Cumpri minha pena lendo e escrevendo. Fui analisando tudo o que vi e vivenciei, tentando compreender o que acontecia e porque. Aqueles que orientam a opinião pública acerca da vida intramuros, desconhecem completamente sobre o que falam. Como ninguém cobra veracidade, já que os interessados, os presos, têm suas bocas fechadas, prisão, tal como ela é, permanece uma ideia obscurecida. A consequência é obvia: ninguém sabe como atuar nessa área.

De cerca de 30 anos a essa parte, as prisões têm sido degradadas.
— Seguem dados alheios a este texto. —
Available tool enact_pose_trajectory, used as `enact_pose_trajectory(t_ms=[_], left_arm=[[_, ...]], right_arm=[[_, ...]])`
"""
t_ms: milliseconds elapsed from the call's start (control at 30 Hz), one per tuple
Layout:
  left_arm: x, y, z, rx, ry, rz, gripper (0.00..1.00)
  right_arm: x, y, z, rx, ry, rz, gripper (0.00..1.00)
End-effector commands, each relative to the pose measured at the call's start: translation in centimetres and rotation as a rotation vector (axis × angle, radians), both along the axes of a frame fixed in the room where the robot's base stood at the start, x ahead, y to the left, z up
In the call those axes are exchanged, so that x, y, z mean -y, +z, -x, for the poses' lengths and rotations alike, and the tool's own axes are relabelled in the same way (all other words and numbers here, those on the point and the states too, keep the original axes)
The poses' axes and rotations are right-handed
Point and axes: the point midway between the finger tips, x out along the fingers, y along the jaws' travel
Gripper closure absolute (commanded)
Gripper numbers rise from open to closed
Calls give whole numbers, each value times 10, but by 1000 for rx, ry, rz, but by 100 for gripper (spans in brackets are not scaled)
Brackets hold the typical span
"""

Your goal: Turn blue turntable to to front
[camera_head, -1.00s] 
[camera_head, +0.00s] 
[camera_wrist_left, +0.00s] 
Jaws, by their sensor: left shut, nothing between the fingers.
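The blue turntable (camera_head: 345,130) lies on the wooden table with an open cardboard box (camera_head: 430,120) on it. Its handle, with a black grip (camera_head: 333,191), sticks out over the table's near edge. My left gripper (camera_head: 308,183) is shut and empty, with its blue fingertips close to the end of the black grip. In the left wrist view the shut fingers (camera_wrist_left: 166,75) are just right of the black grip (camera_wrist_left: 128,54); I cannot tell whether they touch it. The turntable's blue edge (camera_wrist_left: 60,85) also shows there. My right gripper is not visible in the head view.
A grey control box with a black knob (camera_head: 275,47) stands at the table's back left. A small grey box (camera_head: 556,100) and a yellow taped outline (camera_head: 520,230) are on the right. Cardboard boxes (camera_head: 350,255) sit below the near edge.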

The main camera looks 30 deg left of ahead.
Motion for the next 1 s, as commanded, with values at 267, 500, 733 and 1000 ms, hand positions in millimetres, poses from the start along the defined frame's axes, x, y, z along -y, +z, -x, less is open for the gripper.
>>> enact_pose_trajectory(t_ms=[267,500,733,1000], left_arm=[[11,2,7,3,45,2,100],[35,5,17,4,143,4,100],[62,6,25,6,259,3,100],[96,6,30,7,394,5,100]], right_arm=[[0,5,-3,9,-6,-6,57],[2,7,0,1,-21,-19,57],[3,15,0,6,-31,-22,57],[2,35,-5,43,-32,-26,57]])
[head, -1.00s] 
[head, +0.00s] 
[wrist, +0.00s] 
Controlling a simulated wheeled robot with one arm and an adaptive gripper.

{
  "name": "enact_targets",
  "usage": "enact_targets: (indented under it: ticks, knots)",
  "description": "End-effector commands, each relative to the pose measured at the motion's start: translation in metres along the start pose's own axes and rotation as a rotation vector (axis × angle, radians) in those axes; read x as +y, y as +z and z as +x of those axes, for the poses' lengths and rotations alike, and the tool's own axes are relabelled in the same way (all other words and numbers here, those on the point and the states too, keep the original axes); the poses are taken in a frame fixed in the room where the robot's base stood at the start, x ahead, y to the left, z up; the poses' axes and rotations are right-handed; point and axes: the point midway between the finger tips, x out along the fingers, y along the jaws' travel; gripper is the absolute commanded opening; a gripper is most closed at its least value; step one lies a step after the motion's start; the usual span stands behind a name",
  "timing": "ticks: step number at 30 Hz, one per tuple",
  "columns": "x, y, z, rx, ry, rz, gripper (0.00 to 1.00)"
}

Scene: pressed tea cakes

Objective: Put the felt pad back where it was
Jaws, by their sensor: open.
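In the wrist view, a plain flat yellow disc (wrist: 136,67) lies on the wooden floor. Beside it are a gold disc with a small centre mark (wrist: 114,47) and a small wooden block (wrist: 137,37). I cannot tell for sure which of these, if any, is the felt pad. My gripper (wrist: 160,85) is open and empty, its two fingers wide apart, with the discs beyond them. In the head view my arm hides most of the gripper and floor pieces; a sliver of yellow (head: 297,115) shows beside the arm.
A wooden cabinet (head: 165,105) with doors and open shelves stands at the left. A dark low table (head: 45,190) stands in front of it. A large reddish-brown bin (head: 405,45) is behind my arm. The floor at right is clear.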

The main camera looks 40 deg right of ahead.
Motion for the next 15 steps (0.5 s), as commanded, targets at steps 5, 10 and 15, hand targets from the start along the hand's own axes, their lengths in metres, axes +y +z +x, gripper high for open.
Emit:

O que havia de investimento, de tentativa de recuperação social do homem preso, foi sendo dilapidado. A verba reduziu-se drasticamente em relação direta à superlotação dos presídios. Setores prioritários como educação, trabalho e saúde foram perdendo a importância. Prisão tornou-se depósito em que se enterram homens em pé.

Tudo é simples e claro. Os transgressores são recolhidos da ação criminosa diretamente para as prisões. Cada qual com seu modus operandis e conhecimentos especializados no crime. Provêm de bairros, cidades e até países diferentes. O homem é um ser que produz cultura. Onde estiver e em que condição estiver, é produtor cultural por natureza e necessidade. Que cultura poderá produzir, a partir das informações criminosas que traz consigo, abandonado às suas próprias cogitações, entregue a seus desvarios e à sua visão distorcida do que seja a vida?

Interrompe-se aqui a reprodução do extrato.